10. Since the revocation sprung from a non-existent condition, it is grossly unreasonable and the court has jurisdiction to intervene and quash it and the oft-cited case of Associated Provincial Picture House Ltd vs. Wednesbury Corporation [1948] 1 KB 223 is relied on in support of the submission. In the ex parte applicant’s view, although the Respondent was under a duty to undertake sufficient inquiry into whether the Applicant had complied with the court orders, it failed to do so and failed to appreciate that the court order had been fully complied with hence its decision was grossly unreasonable and based on Judicial Review Handbook by F. Fordham at page 920 it is submitted that the unreasonable list include conduct which no reasonable authority acting with due appreciation of its responsibilities would have decided to adopt.

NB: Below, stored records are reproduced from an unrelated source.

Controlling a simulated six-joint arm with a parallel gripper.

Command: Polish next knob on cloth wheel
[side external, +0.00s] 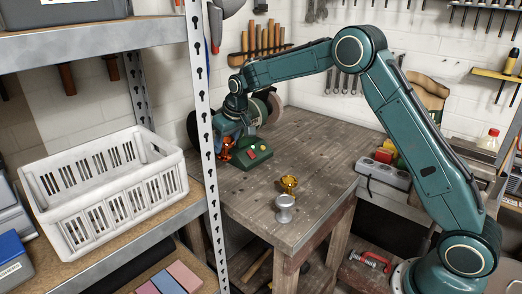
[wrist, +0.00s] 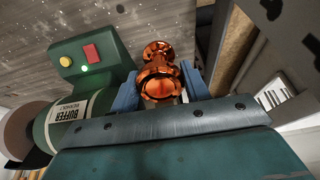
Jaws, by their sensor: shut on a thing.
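My gripper (wrist: 160,92) is shut on a shiny copper knob (wrist: 158,62), held between its blue fingers in the wrist view. In the side external view the copper knob (side external: 226,148) is at the left side of the bench grinder, at the front of my gripper. The green buffer machine (wrist: 85,105) with a red button and a lit green lamp is just left of the knob in the wrist view.
The wooden bench (side external: 245,205) is clear around the two standing knobs. A white slatted crate (side external: 105,190) sits on the metal shelf at left, empty as far as I see. The shelf's perforated post (side external: 205,120) stands close to the machine in the picture.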

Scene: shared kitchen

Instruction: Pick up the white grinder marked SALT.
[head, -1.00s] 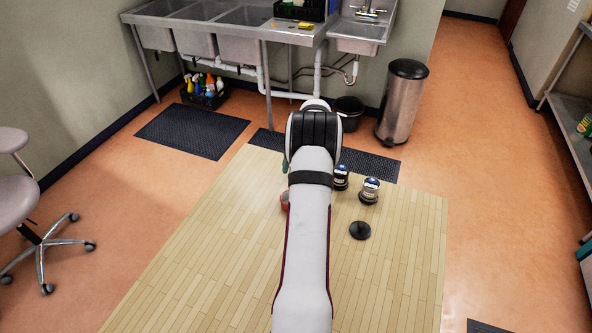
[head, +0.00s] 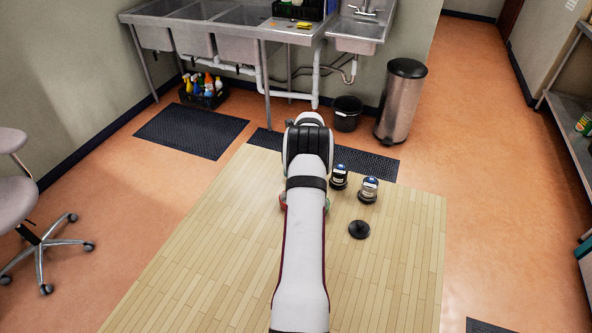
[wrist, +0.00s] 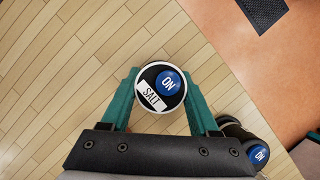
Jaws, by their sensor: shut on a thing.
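In the head view my own arm hides the grinder and most of the gripper.
Two other dark-and-white grinders with blue tops stand to the right of my arm, one nearer (head: 369,190) and one farther (head: 339,177). A black disc (head: 359,230) lies in front of them. The wooden surface (head: 200,265) is clear on the left.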

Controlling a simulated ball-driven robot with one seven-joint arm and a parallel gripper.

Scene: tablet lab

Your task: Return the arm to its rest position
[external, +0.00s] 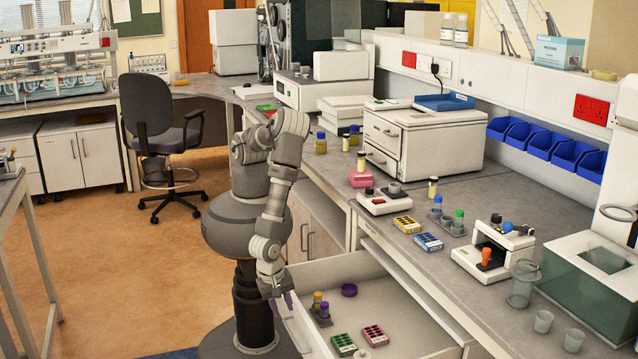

Having failed to take into account the drastic effects of the purported revocation, the irreparable loss that the applicant would incur and irreversible reputation damage, the action, the action by the Respondent was grossly unreasonable.

11. It is further submitted that the Respondent did not invite comments from the Applicant prior to revocation of the licence though it being a statutory body is mandated by law to carry out its functions with scrupulous fairness since section 4(1)(b) of the Betting, Lotteries and Gaming Act makes it mandatory that no revocation of licence can be done without giving the licence holder an opportunity to be heard. Therefore, it is submitted that a drastic action such as the one taken by the Respondent with the ramifications to kick out the applicant from business and take away his economic rights as enshrined in the Constitution which ought to have been preceded by due regard to the rules of natural justice as to fair hearing requiring the applicant not to be condemned unheard. Citing Judicial Review Handbook (supra) at page 1000 it is submitted that the general duty to act fairly will depend on the consideration of three factors (i) the nature of the decision (ii) the relationship existing between that body and the individual and (iii) the effect of that decision on individual right.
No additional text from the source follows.